SET EXERCISE:
Set the data down again, exactly as it reads, but without the pictures.

Begin DATASET SECTION

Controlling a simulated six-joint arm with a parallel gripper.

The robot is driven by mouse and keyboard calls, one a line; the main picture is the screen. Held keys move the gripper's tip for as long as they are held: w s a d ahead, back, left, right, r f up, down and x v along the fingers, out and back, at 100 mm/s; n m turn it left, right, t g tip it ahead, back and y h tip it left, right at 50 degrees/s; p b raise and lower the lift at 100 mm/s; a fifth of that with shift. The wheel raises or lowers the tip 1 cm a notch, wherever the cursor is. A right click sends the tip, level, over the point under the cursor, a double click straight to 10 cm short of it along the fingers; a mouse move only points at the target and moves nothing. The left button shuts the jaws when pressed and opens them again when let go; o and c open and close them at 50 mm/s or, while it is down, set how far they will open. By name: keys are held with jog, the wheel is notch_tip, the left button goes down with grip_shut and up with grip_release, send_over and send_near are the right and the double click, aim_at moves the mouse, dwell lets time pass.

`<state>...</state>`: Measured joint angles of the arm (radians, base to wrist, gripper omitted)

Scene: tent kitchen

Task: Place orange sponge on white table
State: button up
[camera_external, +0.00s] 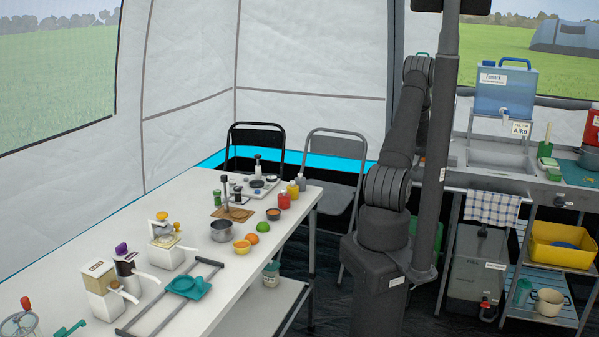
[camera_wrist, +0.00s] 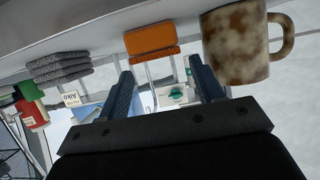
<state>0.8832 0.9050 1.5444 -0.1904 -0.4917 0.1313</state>
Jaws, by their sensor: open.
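An orange sponge (camera_wrist: 150,39) shows at the top middle of the wrist view. My gripper (camera_wrist: 160,67) is open, its two dark fingers spread apart and pointing toward the sponge. Nothing shows between the fingers but background, and the sponge lies just beyond their tips; I cannot tell the exact gap. In the external view I cannot make out the sponge or the gripper. The long white table (camera_external: 75,258) stands at the left of the external view with many items on it.
In the wrist view a brown mottled mug (camera_wrist: 237,45) is right of the sponge and a grey stack (camera_wrist: 60,68) is left. The table carries a pot (camera_external: 221,232), fruit, bottles and a teal item on a rack (camera_external: 188,287). Bare tabletop shows at its left edge.

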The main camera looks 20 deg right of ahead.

End DATASET SECTION

PROBLEM SOLUTION:
Controlling a simulated six-joint arm with a parallel gripper.

The robot is driven by mouse and keyboard calls, one a line; the main picture is the screen. Held keys move the gripper's tip for as long as they are held: w s a d ahead, back, left, right, r f up, down and x v along the fingers, out and back, at 100 mm/s; n m turn it left, right, t g tip it ahead, back and y h tip it left, right at 50 degrees/s; p b raise and lower the lift at 100 mm/s; a fifth of that with shift. The wheel raises or lowers the tip 1 cm a notch, wherever the cursor is. A right click sends the tip, level, over the point under the cursor, a double click straight to 10 cm short of it along the fingers; a mouse move only points at the target and moves nothing. The left button shuts the jaws when pressed and opens them again when let go; o and c open and close them at 50 mm/s or, while it is down, set how far they will open. By name: keys are held with jog, the wheel is notch_tip, the left button goes down with grip_shut and up with grip_release, send_over and send_near are the right and the double click, aim_at moves the mouse, dwell lets time pass.

`<state>...</state>`: Measured joint angles of the arm (radians, base to wrist, gripper omitted)

Scene: tent kitchen

Task: Place orange sponge on white table
State: button up
[camera_external, +0.00s] 
[camera_wrist, +0.00s] 
<state>0.8832 0.9050 1.5444 -0.1904 -0.4917 0.1313</state>
Jaws, by their sensor: open.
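An orange sponge (camera_wrist: 150,39) shows at the top middle of the wrist view. My gripper (camera_wrist: 160,67) is open, its two dark fingers spread apart and pointing toward the sponge. Nothing shows between the fingers but background, and the sponge lies just beyond their tips; I cannot tell the exact gap. In the external view I cannot make out the sponge or the gripper. The long white table (camera_external: 75,258) stands at the left of the external view with many items on it.
In the wrist view a brown mottled mug (camera_wrist: 237,45) is right of the sponge and a grey stack (camera_wrist: 60,68) is left. The table carries a pot (camera_external: 221,232), fruit, bottles and a teal item on a rack (camera_external: 188,287). Bare tabletop shows at its left edge.

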The main camera looks 20 deg right of ahead.

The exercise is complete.